Problem:
Gather all lines with "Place" from the records.

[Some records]
______

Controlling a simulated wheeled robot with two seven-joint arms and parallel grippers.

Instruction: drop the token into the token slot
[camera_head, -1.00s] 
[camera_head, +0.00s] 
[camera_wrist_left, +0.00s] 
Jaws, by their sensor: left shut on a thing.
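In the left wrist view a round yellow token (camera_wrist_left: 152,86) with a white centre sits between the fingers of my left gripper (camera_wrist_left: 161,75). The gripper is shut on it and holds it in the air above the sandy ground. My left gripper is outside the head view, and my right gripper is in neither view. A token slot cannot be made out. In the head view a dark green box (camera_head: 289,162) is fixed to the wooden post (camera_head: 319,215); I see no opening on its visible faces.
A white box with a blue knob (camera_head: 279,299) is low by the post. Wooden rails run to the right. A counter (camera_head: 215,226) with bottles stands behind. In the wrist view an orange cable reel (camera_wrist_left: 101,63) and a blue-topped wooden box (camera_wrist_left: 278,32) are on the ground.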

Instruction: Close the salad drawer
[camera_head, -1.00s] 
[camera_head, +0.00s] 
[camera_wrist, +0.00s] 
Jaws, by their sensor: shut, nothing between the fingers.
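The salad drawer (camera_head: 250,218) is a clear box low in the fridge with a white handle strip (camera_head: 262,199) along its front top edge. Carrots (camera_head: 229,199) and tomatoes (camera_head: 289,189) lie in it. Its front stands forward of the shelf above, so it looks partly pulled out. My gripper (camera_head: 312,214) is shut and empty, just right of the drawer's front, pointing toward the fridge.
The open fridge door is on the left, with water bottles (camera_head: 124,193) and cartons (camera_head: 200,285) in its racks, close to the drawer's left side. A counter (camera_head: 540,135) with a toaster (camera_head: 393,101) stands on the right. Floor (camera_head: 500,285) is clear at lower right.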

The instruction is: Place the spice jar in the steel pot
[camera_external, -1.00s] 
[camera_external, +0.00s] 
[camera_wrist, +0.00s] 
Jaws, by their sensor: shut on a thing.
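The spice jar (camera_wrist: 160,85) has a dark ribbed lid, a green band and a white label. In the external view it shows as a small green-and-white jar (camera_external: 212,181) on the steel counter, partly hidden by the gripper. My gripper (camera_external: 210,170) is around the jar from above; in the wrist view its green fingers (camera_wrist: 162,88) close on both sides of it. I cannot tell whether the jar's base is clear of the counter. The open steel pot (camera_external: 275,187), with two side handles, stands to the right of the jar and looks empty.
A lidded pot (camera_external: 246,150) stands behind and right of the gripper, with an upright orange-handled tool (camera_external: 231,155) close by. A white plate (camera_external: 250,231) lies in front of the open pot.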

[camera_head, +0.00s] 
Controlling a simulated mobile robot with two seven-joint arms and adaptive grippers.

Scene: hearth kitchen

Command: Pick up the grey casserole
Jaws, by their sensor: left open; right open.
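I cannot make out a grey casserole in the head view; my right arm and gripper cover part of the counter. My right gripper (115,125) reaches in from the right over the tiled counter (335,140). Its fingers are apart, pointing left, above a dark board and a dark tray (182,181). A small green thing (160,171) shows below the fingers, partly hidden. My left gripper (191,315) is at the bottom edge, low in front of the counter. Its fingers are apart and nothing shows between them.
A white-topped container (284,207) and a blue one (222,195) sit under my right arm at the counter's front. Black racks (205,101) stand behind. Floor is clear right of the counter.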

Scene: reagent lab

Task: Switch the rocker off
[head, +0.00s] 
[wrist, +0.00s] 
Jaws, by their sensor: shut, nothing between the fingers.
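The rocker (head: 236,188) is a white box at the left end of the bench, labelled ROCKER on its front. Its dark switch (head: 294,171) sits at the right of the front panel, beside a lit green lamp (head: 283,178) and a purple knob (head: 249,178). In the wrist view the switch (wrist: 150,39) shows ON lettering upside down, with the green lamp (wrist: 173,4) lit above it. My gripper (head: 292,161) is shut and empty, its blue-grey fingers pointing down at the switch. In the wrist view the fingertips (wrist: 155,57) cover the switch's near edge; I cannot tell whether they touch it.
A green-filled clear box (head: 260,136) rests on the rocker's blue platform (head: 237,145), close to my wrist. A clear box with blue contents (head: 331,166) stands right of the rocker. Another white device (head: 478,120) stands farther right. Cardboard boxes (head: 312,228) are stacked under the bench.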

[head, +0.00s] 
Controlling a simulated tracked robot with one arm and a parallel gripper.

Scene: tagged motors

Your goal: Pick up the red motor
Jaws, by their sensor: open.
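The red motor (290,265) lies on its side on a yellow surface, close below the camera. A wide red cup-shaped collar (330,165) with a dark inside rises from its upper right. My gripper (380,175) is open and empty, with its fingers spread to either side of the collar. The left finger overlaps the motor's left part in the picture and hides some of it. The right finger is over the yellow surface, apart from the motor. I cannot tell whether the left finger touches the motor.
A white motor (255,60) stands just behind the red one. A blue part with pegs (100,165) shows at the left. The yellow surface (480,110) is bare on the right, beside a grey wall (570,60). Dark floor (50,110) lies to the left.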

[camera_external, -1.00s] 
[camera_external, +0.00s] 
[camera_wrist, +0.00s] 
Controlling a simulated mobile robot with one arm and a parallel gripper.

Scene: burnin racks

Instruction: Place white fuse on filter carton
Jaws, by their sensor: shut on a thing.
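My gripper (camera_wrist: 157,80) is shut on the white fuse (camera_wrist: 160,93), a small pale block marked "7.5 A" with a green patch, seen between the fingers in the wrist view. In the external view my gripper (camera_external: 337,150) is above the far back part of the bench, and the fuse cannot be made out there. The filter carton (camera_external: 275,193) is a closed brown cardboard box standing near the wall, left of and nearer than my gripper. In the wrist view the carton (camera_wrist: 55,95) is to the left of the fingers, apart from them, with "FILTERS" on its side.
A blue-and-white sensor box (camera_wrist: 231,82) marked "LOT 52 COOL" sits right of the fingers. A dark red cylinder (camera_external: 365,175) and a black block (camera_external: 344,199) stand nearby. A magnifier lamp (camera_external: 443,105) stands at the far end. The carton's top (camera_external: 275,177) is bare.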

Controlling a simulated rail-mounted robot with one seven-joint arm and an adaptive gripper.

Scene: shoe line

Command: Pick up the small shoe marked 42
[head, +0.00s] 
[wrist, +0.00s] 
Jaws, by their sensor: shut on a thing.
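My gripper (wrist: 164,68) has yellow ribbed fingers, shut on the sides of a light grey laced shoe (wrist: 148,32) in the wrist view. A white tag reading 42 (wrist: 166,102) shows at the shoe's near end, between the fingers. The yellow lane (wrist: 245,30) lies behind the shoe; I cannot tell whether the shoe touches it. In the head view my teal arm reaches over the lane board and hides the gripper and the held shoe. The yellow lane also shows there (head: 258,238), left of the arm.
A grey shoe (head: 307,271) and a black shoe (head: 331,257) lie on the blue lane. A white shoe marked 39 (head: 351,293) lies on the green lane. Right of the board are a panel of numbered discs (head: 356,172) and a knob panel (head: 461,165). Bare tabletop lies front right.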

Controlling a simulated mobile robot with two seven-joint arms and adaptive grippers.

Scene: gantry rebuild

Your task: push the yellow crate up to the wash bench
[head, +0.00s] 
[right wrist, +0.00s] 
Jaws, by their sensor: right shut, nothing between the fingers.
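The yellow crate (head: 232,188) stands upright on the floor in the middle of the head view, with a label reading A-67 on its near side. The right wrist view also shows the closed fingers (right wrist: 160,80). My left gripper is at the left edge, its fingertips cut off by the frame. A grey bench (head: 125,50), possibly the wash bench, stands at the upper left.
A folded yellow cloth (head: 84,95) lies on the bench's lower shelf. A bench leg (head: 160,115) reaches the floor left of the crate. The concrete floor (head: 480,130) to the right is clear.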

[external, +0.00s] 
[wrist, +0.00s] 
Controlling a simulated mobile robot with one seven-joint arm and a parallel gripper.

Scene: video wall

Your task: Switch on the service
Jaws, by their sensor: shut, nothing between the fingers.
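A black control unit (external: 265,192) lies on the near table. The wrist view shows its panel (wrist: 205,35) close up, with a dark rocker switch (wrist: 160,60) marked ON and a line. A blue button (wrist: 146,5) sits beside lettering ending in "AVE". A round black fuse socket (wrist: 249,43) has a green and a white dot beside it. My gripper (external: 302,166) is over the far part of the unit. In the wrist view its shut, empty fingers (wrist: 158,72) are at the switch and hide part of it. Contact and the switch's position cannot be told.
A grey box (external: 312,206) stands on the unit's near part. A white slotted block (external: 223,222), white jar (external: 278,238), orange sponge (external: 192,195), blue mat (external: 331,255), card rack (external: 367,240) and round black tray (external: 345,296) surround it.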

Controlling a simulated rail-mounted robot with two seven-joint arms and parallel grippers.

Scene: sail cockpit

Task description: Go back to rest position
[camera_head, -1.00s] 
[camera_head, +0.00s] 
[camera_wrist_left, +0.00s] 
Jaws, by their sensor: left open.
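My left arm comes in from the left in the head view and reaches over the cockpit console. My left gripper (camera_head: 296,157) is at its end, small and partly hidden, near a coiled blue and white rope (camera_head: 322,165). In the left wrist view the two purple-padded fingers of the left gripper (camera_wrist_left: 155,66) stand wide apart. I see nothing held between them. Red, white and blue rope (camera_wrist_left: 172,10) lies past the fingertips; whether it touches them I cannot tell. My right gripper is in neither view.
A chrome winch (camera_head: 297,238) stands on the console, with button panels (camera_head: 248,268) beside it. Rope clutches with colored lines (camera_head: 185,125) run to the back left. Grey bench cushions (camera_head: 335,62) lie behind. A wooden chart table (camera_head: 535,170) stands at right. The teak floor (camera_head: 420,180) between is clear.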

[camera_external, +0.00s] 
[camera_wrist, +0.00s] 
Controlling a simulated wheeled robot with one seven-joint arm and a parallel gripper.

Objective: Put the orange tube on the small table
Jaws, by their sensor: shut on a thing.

______

Answer for this exercise:
The instruction is: Place the spice jar in the steel pot
Instruction: Place white fuse on filter carton

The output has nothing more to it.